=== Problem details ===
Your task is to repeat the listing exactly.

Begin Material for the task

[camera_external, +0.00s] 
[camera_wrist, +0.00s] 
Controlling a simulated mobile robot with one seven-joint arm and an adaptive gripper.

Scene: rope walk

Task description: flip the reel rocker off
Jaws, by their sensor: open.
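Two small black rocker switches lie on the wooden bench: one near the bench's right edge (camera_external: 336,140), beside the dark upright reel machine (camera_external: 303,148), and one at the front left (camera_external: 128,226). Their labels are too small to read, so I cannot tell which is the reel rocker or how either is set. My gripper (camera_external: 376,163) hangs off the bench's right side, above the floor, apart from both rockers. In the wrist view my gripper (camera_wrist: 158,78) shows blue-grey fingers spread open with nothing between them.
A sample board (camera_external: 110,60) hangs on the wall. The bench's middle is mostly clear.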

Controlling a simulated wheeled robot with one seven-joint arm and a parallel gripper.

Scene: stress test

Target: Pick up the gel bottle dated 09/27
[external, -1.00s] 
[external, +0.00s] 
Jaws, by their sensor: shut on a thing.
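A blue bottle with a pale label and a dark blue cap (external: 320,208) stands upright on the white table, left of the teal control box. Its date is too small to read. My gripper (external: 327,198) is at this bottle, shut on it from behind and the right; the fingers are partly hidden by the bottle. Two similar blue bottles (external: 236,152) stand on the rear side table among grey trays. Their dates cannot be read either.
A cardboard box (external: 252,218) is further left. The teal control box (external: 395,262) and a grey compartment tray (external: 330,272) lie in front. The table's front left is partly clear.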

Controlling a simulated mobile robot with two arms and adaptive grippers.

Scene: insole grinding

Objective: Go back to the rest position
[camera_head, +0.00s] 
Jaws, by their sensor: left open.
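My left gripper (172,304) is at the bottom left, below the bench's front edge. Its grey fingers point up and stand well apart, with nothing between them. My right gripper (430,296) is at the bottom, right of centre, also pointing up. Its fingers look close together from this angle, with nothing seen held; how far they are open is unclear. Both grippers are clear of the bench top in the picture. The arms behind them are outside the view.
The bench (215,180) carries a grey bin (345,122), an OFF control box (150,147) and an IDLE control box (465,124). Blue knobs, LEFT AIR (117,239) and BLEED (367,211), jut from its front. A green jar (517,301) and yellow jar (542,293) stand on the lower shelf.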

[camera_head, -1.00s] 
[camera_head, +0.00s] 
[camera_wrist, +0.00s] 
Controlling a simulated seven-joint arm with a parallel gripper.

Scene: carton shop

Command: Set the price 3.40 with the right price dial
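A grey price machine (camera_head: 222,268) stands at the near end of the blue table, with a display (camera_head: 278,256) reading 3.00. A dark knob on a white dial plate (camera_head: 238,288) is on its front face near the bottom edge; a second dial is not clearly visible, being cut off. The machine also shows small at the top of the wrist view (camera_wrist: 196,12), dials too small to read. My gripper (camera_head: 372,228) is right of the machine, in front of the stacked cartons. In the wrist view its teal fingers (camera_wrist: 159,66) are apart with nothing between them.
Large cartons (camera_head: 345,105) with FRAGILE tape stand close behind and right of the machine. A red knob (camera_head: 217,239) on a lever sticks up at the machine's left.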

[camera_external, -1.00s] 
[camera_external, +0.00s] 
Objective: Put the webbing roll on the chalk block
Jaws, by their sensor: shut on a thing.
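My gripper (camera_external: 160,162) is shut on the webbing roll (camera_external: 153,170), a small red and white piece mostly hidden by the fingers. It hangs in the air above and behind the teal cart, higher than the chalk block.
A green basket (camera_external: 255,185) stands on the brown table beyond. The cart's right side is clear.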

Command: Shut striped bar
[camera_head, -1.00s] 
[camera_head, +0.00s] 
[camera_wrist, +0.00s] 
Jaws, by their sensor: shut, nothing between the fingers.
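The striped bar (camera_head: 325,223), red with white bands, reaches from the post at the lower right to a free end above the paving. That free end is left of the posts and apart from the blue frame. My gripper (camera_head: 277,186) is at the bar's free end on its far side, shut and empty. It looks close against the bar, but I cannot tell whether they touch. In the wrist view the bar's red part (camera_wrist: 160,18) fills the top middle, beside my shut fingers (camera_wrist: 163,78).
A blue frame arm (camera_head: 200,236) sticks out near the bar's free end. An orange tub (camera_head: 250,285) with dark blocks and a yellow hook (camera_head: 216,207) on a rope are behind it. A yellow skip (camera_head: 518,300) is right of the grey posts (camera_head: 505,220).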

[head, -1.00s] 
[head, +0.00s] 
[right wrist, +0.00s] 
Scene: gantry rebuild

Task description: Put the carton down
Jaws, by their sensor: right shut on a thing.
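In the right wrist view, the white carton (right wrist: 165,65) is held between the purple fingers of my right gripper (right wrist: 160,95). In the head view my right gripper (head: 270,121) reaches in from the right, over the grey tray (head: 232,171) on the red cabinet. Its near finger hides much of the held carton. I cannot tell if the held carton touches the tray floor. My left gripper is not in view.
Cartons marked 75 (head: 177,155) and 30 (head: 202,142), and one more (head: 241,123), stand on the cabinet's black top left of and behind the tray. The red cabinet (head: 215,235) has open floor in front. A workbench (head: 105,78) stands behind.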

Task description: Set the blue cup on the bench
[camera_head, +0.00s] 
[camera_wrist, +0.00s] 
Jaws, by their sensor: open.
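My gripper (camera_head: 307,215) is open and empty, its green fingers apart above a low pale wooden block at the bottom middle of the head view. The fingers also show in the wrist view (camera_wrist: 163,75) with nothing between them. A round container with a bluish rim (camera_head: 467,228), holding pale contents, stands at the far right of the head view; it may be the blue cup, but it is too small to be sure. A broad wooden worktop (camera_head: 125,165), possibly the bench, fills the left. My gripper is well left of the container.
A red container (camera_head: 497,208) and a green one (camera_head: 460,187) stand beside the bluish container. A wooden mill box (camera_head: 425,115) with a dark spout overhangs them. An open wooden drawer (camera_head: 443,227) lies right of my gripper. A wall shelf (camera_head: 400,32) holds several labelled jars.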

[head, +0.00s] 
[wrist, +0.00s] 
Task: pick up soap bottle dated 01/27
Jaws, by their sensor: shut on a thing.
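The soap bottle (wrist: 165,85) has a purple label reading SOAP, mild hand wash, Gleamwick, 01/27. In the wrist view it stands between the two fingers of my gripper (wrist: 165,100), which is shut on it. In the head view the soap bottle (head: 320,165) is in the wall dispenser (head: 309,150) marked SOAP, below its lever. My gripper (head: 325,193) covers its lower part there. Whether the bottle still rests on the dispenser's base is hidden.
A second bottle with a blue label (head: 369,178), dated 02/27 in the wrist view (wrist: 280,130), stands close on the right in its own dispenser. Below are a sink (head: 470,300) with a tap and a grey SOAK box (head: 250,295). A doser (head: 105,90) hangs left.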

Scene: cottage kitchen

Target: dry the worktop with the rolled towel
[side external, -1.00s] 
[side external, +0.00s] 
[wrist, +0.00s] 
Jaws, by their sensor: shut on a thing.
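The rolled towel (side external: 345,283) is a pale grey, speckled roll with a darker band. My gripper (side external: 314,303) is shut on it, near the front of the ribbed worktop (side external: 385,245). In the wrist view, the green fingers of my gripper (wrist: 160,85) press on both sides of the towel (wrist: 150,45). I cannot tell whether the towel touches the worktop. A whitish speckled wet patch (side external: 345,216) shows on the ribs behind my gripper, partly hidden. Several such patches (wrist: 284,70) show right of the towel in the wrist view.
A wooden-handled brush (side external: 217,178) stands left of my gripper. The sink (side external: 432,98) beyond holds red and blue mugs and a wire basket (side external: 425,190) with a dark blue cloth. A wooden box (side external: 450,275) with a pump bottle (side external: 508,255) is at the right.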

End Material for the task

=== Complete output ===
[camera_external, +0.00s] 
[camera_wrist, +0.00s] 
Controlling a simulated mobile robot with one seven-joint arm and an adaptive gripper.

Scene: rope walk

Task description: flip the reel rocker off
Jaws, by their sensor: open.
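Two small black rocker switches lie on the wooden bench: one near the bench's right edge (camera_external: 336,140), beside the dark upright reel machine (camera_external: 303,148), and one at the front left (camera_external: 128,226). Their labels are too small to read, so I cannot tell which is the reel rocker or how either is set. My gripper (camera_external: 376,163) hangs off the bench's right side, above the floor, apart from both rockers. In the wrist view my gripper (camera_wrist: 158,78) shows blue-grey fingers spread open with nothing between them.
A sample board (camera_external: 110,60) hangs on the wall. The bench's middle is mostly clear.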

Controlling a simulated wheeled robot with one seven-joint arm and a parallel gripper.

Scene: stress test

Target: Pick up the gel bottle dated 09/27
[external, -1.00s] 
[external, +0.00s] 
Jaws, by their sensor: shut on a thing.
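A blue bottle with a pale label and a dark blue cap (external: 320,208) stands upright on the white table, left of the teal control box. Its date is too small to read. My gripper (external: 327,198) is at this bottle, shut on it from behind and the right; the fingers are partly hidden by the bottle. Two similar blue bottles (external: 236,152) stand on the rear side table among grey trays. Their dates cannot be read either.
A cardboard box (external: 252,218) is further left. The teal control box (external: 395,262) and a grey compartment tray (external: 330,272) lie in front. The table's front left is partly clear.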

Controlling a simulated mobile robot with two arms and adaptive grippers.

Scene: insole grinding

Objective: Go back to the rest position
[camera_head, +0.00s] 
Jaws, by their sensor: left open.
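My left gripper (172,304) is at the bottom left, below the bench's front edge. Its grey fingers point up and stand well apart, with nothing between them. My right gripper (430,296) is at the bottom, right of centre, also pointing up. Its fingers look close together from this angle, with nothing seen held; how far they are open is unclear. Both grippers are clear of the bench top in the picture. The arms behind them are outside the view.
The bench (215,180) carries a grey bin (345,122), an OFF control box (150,147) and an IDLE control box (465,124). Blue knobs, LEFT AIR (117,239) and BLEED (367,211), jut from its front. A green jar (517,301) and yellow jar (542,293) stand on the lower shelf.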

[camera_head, -1.00s] 
[camera_head, +0.00s] 
[camera_wrist, +0.00s] 
Controlling a simulated seven-joint arm with a parallel gripper.

Scene: carton shop

Command: Set the price 3.40 with the right price dial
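A grey price machine (camera_head: 222,268) stands at the near end of the blue table, with a display (camera_head: 278,256) reading 3.00. A dark knob on a white dial plate (camera_head: 238,288) is on its front face near the bottom edge; a second dial is not clearly visible, being cut off. The machine also shows small at the top of the wrist view (camera_wrist: 196,12), dials too small to read. My gripper (camera_head: 372,228) is right of the machine, in front of the stacked cartons. In the wrist view its teal fingers (camera_wrist: 159,66) are apart with nothing between them.
Large cartons (camera_head: 345,105) with FRAGILE tape stand close behind and right of the machine. A red knob (camera_head: 217,239) on a lever sticks up at the machine's left.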

[camera_external, -1.00s] 
[camera_external, +0.00s] 
Objective: Put the webbing roll on the chalk block
Jaws, by their sensor: shut on a thing.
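My gripper (camera_external: 160,162) is shut on the webbing roll (camera_external: 153,170), a small red and white piece mostly hidden by the fingers. It hangs in the air above and behind the teal cart, higher than the chalk block.
A green basket (camera_external: 255,185) stands on the brown table beyond. The cart's right side is clear.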

Command: Shut striped bar
[camera_head, -1.00s] 
[camera_head, +0.00s] 
[camera_wrist, +0.00s] 
Jaws, by their sensor: shut, nothing between the fingers.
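The striped bar (camera_head: 325,223), red with white bands, reaches from the post at the lower right to a free end above the paving. That free end is left of the posts and apart from the blue frame. My gripper (camera_head: 277,186) is at the bar's free end on its far side, shut and empty. It looks close against the bar, but I cannot tell whether they touch. In the wrist view the bar's red part (camera_wrist: 160,18) fills the top middle, beside my shut fingers (camera_wrist: 163,78).
A blue frame arm (camera_head: 200,236) sticks out near the bar's free end. An orange tub (camera_head: 250,285) with dark blocks and a yellow hook (camera_head: 216,207) on a rope are behind it. A yellow skip (camera_head: 518,300) is right of the grey posts (camera_head: 505,220).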

[head, -1.00s] 
[head, +0.00s] 
[right wrist, +0.00s] 
Scene: gantry rebuild

Task description: Put the carton down
Jaws, by their sensor: right shut on a thing.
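In the right wrist view, the white carton (right wrist: 165,65) is held between the purple fingers of my right gripper (right wrist: 160,95). In the head view my right gripper (head: 270,121) reaches in from the right, over the grey tray (head: 232,171) on the red cabinet. Its near finger hides much of the held carton. I cannot tell if the held carton touches the tray floor. My left gripper is not in view.
Cartons marked 75 (head: 177,155) and 30 (head: 202,142), and one more (head: 241,123), stand on the cabinet's black top left of and behind the tray. The red cabinet (head: 215,235) has open floor in front. A workbench (head: 105,78) stands behind.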

Task description: Set the blue cup on the bench
[camera_head, +0.00s] 
[camera_wrist, +0.00s] 
Jaws, by their sensor: open.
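My gripper (camera_head: 307,215) is open and empty, its green fingers apart above a low pale wooden block at the bottom middle of the head view. The fingers also show in the wrist view (camera_wrist: 163,75) with nothing between them. A round container with a bluish rim (camera_head: 467,228), holding pale contents, stands at the far right of the head view; it may be the blue cup, but it is too small to be sure. A broad wooden worktop (camera_head: 125,165), possibly the bench, fills the left. My gripper is well left of the container.
A red container (camera_head: 497,208) and a green one (camera_head: 460,187) stand beside the bluish container. A wooden mill box (camera_head: 425,115) with a dark spout overhangs them. An open wooden drawer (camera_head: 443,227) lies right of my gripper. A wall shelf (camera_head: 400,32) holds several labelled jars.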

[head, +0.00s] 
[wrist, +0.00s] 
Task: pick up soap bottle dated 01/27
Jaws, by their sensor: shut on a thing.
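The soap bottle (wrist: 165,85) has a purple label reading SOAP, mild hand wash, Gleamwick, 01/27. In the wrist view it stands between the two fingers of my gripper (wrist: 165,100), which is shut on it. In the head view the soap bottle (head: 320,165) is in the wall dispenser (head: 309,150) marked SOAP, below its lever. My gripper (head: 325,193) covers its lower part there. Whether the bottle still rests on the dispenser's base is hidden.
A second bottle with a blue label (head: 369,178), dated 02/27 in the wrist view (wrist: 280,130), stands close on the right in its own dispenser. Below are a sink (head: 470,300) with a tap and a grey SOAK box (head: 250,295). A doser (head: 105,90) hangs left.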

Scene: cottage kitchen

Target: dry the worktop with the rolled towel
[side external, -1.00s] 
[side external, +0.00s] 
[wrist, +0.00s] 
Jaws, by their sensor: shut on a thing.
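The rolled towel (side external: 345,283) is a pale grey, speckled roll with a darker band. My gripper (side external: 314,303) is shut on it, near the front of the ribbed worktop (side external: 385,245). In the wrist view, the green fingers of my gripper (wrist: 160,85) press on both sides of the towel (wrist: 150,45). I cannot tell whether the towel touches the worktop. A whitish speckled wet patch (side external: 345,216) shows on the ribs behind my gripper, partly hidden. Several such patches (wrist: 284,70) show right of the towel in the wrist view.
A wooden-handled brush (side external: 217,178) stands left of my gripper. The sink (side external: 432,98) beyond holds red and blue mugs and a wire basket (side external: 425,190) with a dark blue cloth. A wooden box (side external: 450,275) with a pump bottle (side external: 508,255) is at the right.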

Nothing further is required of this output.